++++ SOURCE MATERIAL

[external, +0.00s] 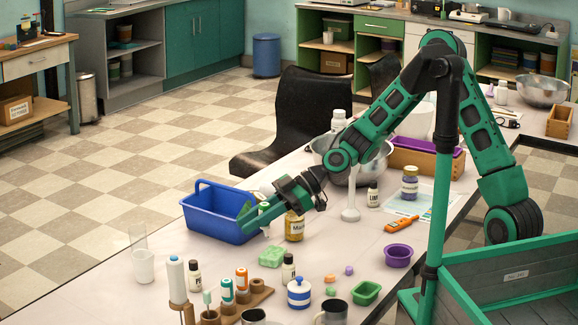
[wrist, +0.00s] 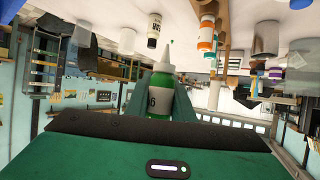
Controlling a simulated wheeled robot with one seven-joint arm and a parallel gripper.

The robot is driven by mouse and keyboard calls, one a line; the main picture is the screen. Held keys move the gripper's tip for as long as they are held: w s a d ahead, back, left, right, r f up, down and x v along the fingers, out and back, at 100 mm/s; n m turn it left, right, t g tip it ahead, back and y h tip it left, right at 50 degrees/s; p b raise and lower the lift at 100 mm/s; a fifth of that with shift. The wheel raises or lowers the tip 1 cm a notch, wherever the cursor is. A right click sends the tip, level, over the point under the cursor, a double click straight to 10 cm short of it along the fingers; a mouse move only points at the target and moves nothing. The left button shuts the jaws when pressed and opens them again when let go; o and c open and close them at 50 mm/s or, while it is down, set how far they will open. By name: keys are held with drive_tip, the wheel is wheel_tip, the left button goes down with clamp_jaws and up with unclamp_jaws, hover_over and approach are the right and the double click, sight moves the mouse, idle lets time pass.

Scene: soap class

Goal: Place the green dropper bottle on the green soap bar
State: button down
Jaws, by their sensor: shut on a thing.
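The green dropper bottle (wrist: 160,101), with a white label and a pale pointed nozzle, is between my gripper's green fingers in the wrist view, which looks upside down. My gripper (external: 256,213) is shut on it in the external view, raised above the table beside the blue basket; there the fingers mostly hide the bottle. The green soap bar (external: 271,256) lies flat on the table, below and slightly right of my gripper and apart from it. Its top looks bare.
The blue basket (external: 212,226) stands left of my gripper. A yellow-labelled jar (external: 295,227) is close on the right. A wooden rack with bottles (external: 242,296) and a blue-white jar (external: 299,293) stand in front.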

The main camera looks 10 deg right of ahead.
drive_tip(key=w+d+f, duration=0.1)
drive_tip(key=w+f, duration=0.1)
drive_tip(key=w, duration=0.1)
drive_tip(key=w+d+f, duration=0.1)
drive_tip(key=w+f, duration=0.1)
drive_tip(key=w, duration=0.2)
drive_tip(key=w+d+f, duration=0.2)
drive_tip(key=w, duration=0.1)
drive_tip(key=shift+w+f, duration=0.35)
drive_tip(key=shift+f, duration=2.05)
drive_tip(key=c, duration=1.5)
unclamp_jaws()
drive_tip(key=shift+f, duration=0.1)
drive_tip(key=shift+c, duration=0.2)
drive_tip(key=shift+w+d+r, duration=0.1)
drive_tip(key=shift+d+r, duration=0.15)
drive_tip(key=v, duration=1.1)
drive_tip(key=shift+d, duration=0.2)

++++++++
++++ SOURCE MATERIAL

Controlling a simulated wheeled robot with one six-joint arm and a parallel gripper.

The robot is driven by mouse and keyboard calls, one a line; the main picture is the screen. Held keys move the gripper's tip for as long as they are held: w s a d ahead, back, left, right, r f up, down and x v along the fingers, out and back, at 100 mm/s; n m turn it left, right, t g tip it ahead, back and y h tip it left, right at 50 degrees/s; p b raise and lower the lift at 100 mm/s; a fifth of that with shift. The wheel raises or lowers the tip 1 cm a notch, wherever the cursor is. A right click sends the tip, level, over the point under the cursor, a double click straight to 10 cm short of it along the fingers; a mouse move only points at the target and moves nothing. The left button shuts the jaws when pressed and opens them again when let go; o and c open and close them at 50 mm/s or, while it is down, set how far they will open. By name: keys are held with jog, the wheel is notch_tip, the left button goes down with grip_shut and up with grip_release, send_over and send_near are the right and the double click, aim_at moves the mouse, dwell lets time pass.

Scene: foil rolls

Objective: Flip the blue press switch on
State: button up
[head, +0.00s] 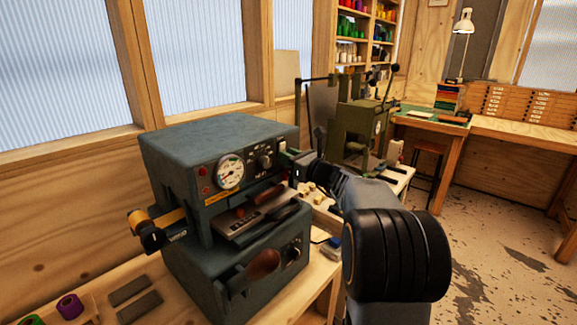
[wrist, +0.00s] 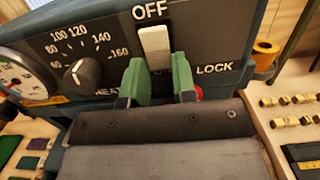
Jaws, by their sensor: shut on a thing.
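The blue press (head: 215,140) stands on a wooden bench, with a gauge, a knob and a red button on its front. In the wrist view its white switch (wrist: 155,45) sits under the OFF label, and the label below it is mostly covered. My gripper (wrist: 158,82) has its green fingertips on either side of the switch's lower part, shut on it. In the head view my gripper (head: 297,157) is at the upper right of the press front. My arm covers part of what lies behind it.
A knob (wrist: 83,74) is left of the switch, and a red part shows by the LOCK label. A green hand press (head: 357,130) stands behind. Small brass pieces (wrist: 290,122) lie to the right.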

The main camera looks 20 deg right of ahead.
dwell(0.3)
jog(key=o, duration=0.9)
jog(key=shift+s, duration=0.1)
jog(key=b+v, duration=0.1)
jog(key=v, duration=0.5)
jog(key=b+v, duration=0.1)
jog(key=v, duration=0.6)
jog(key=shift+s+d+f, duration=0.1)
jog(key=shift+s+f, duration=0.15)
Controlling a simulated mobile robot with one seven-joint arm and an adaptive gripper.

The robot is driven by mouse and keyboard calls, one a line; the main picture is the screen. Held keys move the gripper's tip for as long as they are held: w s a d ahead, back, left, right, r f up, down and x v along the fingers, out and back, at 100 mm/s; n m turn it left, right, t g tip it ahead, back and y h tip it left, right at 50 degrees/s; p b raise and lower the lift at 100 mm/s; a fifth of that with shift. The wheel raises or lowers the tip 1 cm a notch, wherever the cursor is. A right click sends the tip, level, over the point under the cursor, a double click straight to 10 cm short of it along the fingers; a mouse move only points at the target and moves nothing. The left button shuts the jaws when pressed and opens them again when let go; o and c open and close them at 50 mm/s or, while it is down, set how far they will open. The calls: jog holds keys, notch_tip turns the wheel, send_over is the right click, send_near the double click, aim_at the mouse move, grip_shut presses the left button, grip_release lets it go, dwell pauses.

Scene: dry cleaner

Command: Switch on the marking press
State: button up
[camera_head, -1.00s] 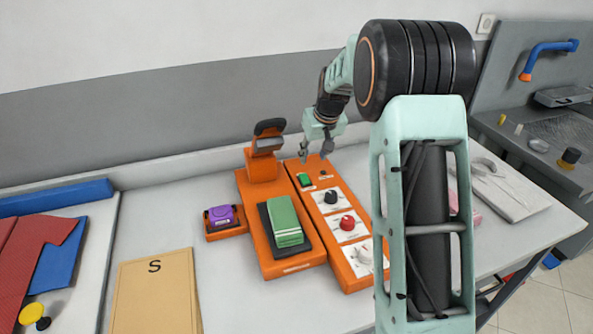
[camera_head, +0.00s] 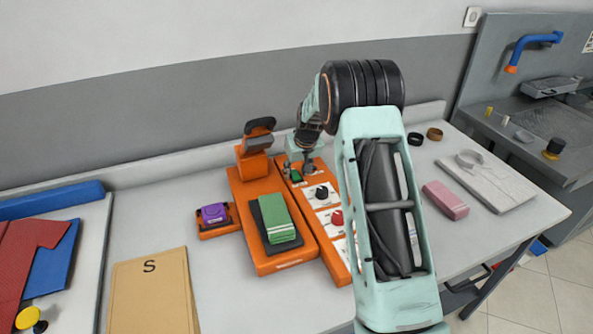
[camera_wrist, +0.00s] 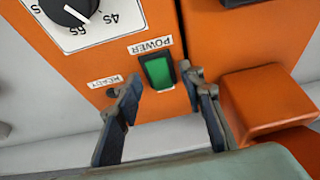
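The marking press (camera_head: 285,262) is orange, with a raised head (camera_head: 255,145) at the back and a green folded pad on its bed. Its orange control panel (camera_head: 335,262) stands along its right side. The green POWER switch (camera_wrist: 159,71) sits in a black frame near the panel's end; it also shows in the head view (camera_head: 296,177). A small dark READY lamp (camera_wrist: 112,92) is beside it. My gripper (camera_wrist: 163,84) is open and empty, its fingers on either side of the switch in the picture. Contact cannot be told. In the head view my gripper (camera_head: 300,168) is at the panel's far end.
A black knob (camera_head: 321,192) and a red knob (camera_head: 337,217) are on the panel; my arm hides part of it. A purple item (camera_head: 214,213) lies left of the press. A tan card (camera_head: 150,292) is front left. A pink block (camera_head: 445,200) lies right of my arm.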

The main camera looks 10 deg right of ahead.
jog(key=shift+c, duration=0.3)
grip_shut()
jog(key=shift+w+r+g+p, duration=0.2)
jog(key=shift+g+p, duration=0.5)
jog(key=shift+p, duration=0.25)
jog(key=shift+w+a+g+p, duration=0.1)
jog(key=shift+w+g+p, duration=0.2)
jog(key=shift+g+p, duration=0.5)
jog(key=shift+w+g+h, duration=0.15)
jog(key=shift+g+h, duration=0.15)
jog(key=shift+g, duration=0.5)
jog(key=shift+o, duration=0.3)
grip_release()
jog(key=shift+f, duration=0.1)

++++++++

*AIM OF THE TASK*
Only the lines from "[external, +0.00s]" through "Controlling a simulated wheeled robot with one seven-joint" should appear in your output, copied exactly with both end lines, and with no pictures.

*WRITTEN SOLUTION*
[external, +0.00s] 
[wrist, +0.00s] 
Controlling a simulated wheeled robot with one seven-joint arm and a parallel gripper.

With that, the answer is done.